#### Given information
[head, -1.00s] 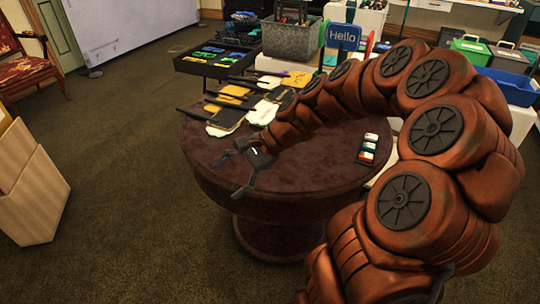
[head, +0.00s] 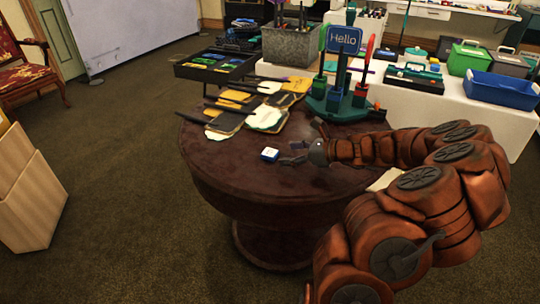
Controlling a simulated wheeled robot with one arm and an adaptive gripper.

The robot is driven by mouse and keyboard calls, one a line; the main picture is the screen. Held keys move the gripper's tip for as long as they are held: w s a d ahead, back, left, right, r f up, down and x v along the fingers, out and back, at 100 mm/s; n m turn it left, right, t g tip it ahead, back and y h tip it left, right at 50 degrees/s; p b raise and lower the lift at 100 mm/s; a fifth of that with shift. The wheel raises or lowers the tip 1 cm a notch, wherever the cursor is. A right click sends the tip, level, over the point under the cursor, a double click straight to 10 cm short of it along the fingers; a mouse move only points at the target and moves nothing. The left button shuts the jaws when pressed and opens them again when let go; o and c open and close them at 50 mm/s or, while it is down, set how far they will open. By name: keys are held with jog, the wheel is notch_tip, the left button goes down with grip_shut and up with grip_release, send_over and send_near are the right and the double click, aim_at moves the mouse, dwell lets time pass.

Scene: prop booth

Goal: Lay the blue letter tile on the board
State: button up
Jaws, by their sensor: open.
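A small blue tile with a pale top (head: 269,154) lies on the round brown table (head: 225,175). Any letter on it is too small to read. My gripper (head: 293,152) is open and empty, just right of the tile, with its fingers pointing left towards it. A gap shows between fingertips and tile. A pale flat edge (head: 386,179) shows below my arm at the table's right; I cannot tell whether it is the board. My arm covers much of the table's right side.
Yellow and white cloth-like pieces with dark handles (head: 262,117) lie at the table's back left. A green stand (head: 345,106) with a "Hello" sign (head: 343,40) stands at the back. A black tray (head: 215,66) and blue bin (head: 502,89) are beyond. The table's front left is clear.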

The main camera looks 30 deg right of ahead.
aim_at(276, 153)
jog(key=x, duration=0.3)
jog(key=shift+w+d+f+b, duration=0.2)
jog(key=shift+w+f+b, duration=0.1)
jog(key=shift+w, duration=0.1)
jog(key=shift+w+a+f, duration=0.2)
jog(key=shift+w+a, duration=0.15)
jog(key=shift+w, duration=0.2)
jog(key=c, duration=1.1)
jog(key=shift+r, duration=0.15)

#### What is asked
Write out exactly the lines between the start of the data and the line with "Controlling a simulated", including both, but none of the pictures.

#### Complete output
[head, -1.00s] 
[head, +0.00s] 
Controlling a simulated wheeled robot with one arm and an adaptive gripper.

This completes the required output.